INSTRUCTIONS TO FOLLOW –
Copy out all the records exactly.

Rows about robot tasks –

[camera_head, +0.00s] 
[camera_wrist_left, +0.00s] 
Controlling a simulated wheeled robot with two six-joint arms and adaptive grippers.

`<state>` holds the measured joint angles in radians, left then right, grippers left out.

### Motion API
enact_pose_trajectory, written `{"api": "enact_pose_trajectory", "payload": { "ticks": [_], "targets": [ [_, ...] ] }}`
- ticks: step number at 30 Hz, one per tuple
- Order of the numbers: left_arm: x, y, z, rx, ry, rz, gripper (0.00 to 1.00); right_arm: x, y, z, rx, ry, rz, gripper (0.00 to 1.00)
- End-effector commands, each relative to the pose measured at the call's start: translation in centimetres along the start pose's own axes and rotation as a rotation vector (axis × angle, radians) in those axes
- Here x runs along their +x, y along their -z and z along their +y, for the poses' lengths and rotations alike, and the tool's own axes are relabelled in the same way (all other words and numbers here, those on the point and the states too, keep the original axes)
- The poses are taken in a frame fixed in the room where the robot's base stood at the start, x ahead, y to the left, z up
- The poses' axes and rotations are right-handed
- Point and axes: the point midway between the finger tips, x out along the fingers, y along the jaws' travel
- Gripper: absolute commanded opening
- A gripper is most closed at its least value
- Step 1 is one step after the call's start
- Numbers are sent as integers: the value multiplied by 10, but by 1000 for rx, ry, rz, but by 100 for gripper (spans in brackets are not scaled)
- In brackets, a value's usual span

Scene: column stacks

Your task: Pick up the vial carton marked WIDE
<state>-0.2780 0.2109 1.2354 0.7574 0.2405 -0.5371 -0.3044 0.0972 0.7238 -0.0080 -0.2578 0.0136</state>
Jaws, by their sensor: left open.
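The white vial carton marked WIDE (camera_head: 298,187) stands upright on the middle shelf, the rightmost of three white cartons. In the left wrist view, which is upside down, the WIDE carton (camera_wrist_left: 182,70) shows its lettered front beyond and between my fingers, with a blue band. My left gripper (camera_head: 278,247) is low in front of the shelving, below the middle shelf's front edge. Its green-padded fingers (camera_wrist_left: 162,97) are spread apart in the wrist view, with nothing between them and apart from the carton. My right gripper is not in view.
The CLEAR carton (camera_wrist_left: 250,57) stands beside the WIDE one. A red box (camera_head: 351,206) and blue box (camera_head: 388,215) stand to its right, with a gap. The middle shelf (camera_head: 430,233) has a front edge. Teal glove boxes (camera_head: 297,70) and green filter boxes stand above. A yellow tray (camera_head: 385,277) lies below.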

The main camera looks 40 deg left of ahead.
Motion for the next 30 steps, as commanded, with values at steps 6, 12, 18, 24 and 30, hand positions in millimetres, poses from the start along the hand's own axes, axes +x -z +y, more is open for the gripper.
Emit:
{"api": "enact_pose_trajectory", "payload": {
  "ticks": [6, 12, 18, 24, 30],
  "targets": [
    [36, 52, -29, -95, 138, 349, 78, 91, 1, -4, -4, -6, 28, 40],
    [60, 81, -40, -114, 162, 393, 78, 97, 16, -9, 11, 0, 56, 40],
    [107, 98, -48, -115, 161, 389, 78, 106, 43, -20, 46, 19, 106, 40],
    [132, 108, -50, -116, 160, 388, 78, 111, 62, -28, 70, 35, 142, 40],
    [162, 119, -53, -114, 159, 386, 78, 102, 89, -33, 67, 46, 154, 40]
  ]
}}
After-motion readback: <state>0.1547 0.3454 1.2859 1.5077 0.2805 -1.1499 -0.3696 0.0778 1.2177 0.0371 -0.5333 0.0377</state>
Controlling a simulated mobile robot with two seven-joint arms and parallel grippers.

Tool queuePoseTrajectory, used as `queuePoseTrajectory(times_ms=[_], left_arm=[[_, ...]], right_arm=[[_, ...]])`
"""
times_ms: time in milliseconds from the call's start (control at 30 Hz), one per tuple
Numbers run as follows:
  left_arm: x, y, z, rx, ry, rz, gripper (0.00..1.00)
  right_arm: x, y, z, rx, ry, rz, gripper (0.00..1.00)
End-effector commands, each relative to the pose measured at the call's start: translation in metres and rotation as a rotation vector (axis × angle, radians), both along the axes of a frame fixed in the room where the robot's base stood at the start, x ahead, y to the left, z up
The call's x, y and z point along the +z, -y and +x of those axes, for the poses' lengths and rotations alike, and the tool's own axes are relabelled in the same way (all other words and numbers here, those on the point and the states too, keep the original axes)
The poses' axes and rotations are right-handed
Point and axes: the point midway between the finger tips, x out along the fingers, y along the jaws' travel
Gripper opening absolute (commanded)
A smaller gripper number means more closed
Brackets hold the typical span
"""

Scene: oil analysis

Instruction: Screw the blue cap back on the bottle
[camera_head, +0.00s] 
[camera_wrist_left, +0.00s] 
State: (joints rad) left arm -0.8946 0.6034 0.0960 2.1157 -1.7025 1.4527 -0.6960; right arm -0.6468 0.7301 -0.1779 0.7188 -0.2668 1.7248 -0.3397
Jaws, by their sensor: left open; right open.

COMPLETED TASK –
[camera_head, +0.00s] 
[camera_wrist_left, +0.00s] 
Controlling a simulated wheeled robot with two six-joint arms and adaptive grippers.

`<state>` holds the measured joint angles in radians, left then right, grippers left out.

### Motion API
enact_pose_trajectory, written `{"api": "enact_pose_trajectory", "payload": { "ticks": [_], "targets": [ [_, ...] ] }}`
- ticks: step number at 30 Hz, one per tuple
- Order of the numbers: left_arm: x, y, z, rx, ry, rz, gripper (0.00 to 1.00); right_arm: x, y, z, rx, ry, rz, gripper (0.00 to 1.00)
- End-effector commands, each relative to the pose measured at the call's start: translation in centimetres along the start pose's own axes and rotation as a rotation vector (axis × angle, radians) in those axes
- Here x runs along their +x, y along their -z and z along their +y, for the poses' lengths and rotations alike, and the tool's own axes are relabelled in the same way (all other words and numbers here, those on the point and the states too, keep the original axes)
- The poses are taken in a frame fixed in the room where the robot's base stood at the start, x ahead, y to the left, z up
- The poses' axes and rotations are right-handed
- Point and axes: the point midway between the finger tips, x out along the fingers, y along the jaws' travel
- Gripper: absolute commanded opening
- A gripper is most closed at its least value
- Step 1 is one step after the call's start
- Numbers are sent as integers: the value multiplied by 10, but by 1000 for rx, ry, rz, but by 100 for gripper (spans in brackets are not scaled)
- In brackets, a value's usual span

Scene: column stacks

Your task: Pick up the vial carton marked WIDE
<state>-0.2780 0.2109 1.2354 0.7574 0.2405 -0.5371 -0.3044 0.0972 0.7238 -0.0080 -0.2578 0.0136</state>
Jaws, by their sensor: left open.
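The white vial carton marked WIDE (camera_head: 298,187) stands upright on the middle shelf, the rightmost of three white cartons. In the left wrist view, which is upside down, the WIDE carton (camera_wrist_left: 182,70) shows its lettered front beyond and between my fingers, with a blue band. My left gripper (camera_head: 278,247) is low in front of the shelving, below the middle shelf's front edge. Its green-padded fingers (camera_wrist_left: 162,97) are spread apart in the wrist view, with nothing between them and apart from the carton. My right gripper is not in view.
The CLEAR carton (camera_wrist_left: 250,57) stands beside the WIDE one. A red box (camera_head: 351,206) and blue box (camera_head: 388,215) stand to its right, with a gap. The middle shelf (camera_head: 430,233) has a front edge. Teal glove boxes (camera_head: 297,70) and green filter boxes stand above. A yellow tray (camera_head: 385,277) lies below.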

The main camera looks 40 deg left of ahead.
Motion for the next 30 steps, as commanded, with values at steps 6, 12, 18, 24 and 30, hand positions in millimetres, poses from the start along the hand's own axes, axes +x -z +y, more is open for the gripper.
Emit:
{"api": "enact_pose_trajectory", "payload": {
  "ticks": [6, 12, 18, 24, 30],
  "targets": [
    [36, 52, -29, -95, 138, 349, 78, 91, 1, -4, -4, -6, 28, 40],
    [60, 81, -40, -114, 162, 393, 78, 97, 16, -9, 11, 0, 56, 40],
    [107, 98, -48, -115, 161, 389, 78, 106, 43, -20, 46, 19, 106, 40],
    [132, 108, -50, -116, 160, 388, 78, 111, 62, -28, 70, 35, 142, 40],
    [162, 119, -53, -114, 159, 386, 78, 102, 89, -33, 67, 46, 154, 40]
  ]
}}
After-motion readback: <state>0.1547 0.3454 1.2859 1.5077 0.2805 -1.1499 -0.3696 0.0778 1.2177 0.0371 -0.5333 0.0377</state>
Controlling a simulated mobile robot with two seven-joint arms and parallel grippers.

Tool queuePoseTrajectory, used as `queuePoseTrajectory(times_ms=[_], left_arm=[[_, ...]], right_arm=[[_, ...]])`
"""
times_ms: time in milliseconds from the call's start (control at 30 Hz), one per tuple
Numbers run as follows:
  left_arm: x, y, z, rx, ry, rz, gripper (0.00..1.00)
  right_arm: x, y, z, rx, ry, rz, gripper (0.00..1.00)
End-effector commands, each relative to the pose measured at the call's start: translation in metres and rotation as a rotation vector (axis × angle, radians), both along the axes of a frame fixed in the room where the robot's base stood at the start, x ahead, y to the left, z up
The call's x, y and z point along the +z, -y and +x of those axes, for the poses' lengths and rotations alike, and the tool's own axes are relabelled in the same way (all other words and numbers here, those on the point and the states too, keep the original axes)
The poses' axes and rotations are right-handed
Point and axes: the point midway between the finger tips, x out along the fingers, y along the jaws' travel
Gripper opening absolute (commanded)
A smaller gripper number means more closed
Brackets hold the typical span
"""

Scene: oil analysis

Instruction: Screw the blue cap back on the bottle
[camera_head, +0.00s] 
[camera_wrist_left, +0.00s] 
State: (joints rad) left arm -0.8946 0.6034 0.0960 2.1157 -1.7025 1.4527 -0.6960; right arm -0.6468 0.7301 -0.1779 0.7188 -0.2668 1.7248 -0.3397
Jaws, by their sensor: left open; right open.

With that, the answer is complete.